Problem statement:
Using the records that follow, reproduce exactly the lines starting at the line containing "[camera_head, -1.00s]" and ending at the line containing "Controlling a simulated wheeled". Include both end lines and no pictures.

Dataset content:
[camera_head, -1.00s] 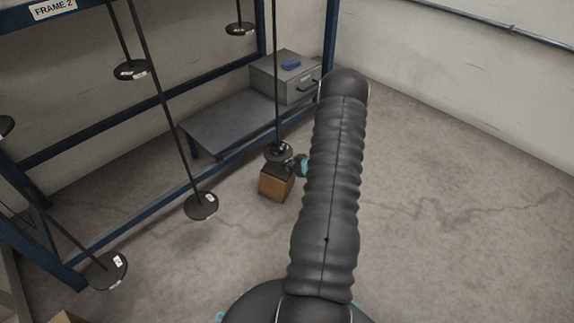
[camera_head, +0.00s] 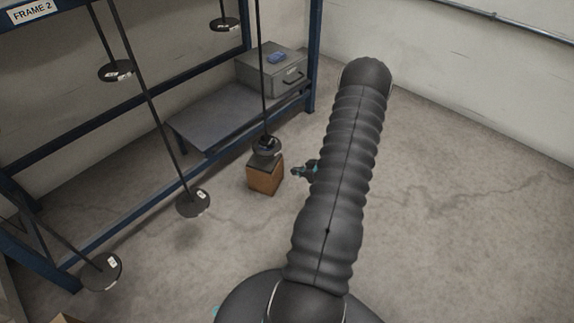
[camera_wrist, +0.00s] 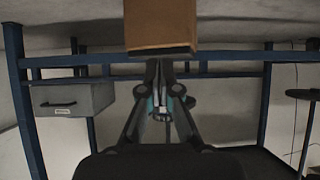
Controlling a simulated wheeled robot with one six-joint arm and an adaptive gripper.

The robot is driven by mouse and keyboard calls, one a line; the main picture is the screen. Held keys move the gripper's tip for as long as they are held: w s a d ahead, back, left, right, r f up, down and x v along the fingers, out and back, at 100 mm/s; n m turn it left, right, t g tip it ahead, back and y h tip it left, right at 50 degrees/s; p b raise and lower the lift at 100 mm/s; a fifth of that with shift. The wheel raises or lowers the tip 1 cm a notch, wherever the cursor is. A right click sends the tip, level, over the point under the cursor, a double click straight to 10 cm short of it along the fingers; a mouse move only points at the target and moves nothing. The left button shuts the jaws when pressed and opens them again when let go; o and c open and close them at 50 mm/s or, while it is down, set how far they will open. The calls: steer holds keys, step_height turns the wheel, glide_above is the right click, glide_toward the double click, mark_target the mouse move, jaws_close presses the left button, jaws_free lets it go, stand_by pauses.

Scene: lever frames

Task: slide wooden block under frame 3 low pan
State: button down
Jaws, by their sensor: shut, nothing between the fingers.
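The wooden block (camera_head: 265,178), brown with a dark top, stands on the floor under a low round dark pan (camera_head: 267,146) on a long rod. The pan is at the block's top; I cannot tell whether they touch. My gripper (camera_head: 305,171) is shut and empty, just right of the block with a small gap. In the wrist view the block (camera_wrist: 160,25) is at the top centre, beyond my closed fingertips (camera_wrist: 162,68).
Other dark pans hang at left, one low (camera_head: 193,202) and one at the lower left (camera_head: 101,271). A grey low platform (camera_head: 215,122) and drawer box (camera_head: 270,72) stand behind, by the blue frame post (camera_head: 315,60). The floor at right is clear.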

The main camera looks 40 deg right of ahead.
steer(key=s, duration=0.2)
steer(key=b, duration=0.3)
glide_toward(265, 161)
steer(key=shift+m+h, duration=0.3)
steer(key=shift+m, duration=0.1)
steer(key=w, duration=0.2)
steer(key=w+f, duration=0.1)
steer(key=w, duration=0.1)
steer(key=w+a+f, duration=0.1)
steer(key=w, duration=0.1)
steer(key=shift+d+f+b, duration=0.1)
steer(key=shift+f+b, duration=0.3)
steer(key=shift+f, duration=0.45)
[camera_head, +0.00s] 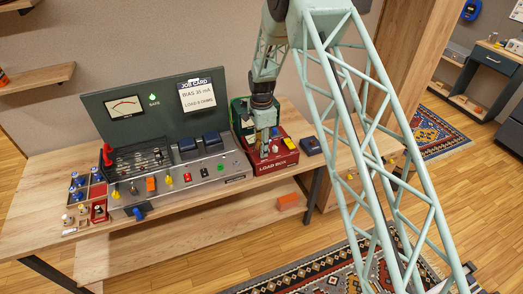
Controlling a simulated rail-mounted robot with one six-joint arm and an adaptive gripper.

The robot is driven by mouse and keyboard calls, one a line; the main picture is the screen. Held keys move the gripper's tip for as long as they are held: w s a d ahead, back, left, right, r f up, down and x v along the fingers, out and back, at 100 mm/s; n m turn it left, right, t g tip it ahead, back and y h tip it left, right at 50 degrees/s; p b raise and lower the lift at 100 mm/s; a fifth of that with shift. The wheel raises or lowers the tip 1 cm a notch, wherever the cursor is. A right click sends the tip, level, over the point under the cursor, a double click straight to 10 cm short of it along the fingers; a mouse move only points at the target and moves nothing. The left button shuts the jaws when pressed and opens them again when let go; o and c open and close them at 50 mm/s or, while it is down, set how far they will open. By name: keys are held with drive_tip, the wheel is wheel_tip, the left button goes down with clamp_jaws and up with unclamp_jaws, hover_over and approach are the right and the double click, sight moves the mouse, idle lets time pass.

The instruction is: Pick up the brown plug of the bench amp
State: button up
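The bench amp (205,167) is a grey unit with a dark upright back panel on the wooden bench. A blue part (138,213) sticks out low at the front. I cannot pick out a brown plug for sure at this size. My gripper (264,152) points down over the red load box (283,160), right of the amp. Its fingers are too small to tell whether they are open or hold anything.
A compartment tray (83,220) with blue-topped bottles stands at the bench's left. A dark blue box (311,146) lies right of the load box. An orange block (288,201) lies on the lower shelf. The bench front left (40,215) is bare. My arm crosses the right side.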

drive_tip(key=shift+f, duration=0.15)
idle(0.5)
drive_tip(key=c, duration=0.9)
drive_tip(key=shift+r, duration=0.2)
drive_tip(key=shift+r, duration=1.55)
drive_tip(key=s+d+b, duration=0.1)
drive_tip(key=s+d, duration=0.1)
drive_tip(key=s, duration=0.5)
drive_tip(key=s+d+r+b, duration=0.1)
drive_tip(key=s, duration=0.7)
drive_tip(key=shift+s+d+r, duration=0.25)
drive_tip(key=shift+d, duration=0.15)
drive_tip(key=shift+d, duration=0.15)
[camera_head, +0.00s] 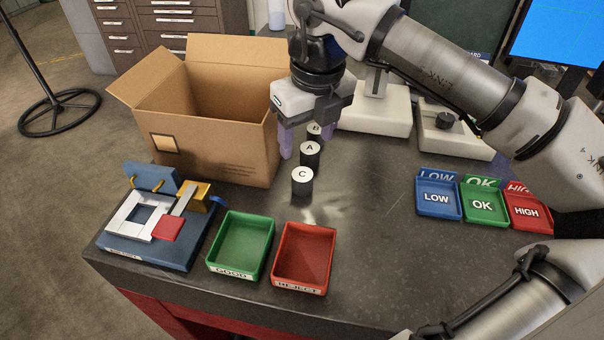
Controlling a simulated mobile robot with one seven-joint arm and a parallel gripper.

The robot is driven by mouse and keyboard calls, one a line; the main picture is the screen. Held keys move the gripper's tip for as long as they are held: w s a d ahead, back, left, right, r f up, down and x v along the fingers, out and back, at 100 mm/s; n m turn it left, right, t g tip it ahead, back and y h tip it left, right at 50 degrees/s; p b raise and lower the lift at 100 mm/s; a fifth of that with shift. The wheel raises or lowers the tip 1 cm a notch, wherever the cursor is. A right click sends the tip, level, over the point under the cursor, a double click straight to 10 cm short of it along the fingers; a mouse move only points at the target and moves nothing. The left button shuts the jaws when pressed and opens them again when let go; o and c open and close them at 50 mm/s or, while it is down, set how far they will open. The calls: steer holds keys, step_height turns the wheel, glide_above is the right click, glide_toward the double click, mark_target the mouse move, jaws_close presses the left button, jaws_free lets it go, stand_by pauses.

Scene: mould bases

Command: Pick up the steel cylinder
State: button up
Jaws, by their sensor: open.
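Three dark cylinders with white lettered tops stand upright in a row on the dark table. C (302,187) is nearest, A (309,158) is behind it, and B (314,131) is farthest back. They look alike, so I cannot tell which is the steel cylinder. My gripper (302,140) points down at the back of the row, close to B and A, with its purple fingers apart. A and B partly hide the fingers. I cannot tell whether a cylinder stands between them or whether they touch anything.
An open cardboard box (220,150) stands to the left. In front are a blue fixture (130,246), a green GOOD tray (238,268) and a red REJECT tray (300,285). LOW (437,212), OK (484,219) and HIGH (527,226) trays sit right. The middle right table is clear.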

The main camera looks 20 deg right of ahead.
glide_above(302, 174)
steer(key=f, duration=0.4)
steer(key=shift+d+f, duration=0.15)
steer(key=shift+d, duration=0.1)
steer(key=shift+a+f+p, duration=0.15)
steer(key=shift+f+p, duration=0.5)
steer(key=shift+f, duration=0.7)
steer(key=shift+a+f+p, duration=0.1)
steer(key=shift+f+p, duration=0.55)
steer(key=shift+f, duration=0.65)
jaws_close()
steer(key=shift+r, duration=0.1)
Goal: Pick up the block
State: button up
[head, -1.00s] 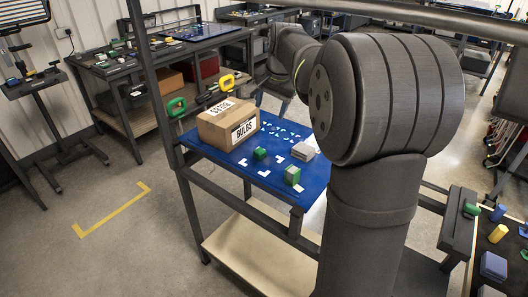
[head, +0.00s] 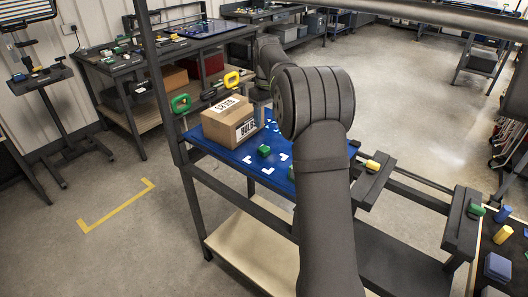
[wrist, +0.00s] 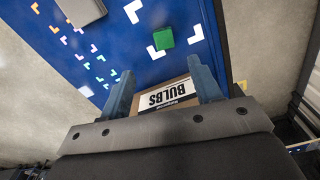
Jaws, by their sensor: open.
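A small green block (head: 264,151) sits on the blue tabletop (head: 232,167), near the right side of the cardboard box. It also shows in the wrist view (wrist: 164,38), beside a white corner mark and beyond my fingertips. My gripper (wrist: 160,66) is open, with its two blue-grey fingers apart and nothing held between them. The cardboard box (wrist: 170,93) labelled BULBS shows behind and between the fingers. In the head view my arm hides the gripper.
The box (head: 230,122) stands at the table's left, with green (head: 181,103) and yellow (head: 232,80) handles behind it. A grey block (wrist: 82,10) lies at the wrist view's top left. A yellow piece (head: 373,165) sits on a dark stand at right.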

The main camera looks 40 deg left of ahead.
==
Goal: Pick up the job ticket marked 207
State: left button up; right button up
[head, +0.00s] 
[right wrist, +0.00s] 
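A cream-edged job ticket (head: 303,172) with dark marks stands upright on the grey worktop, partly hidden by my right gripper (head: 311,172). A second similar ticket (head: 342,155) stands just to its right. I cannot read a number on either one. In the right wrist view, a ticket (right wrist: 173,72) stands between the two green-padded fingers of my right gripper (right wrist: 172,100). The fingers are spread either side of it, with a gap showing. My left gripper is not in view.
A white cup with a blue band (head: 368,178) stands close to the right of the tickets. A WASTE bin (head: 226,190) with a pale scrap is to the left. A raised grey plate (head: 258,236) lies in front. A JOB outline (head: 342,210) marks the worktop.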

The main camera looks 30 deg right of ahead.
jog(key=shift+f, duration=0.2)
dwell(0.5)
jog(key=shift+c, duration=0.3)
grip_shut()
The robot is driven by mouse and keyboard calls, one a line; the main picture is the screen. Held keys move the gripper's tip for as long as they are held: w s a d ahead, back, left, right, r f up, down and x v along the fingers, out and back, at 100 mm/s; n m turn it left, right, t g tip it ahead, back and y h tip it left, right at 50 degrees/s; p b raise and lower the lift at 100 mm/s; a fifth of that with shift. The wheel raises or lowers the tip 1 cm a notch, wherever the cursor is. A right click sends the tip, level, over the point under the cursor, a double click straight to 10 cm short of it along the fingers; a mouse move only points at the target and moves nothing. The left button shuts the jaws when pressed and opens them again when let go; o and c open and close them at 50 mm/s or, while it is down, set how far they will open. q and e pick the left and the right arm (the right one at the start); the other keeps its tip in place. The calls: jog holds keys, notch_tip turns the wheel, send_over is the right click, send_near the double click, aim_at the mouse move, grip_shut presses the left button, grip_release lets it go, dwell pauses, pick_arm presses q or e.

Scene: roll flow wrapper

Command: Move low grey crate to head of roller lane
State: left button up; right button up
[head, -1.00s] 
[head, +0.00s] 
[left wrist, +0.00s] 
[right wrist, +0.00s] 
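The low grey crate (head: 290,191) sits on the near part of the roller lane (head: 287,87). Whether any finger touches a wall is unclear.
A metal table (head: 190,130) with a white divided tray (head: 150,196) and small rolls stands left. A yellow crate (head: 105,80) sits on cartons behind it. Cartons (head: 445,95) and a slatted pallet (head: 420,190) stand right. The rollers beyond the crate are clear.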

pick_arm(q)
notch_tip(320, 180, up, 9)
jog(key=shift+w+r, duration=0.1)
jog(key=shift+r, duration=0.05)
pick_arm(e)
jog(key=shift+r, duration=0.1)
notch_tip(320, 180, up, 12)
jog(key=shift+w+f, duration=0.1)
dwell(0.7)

Exercise response:
[camera_head, -1.00s] 
[camera_head, +0.00s] 
[camera_wrist, +0.00s] 
Controlling a simulated wheeled robot with one six-joint arm and an adaptive gripper.

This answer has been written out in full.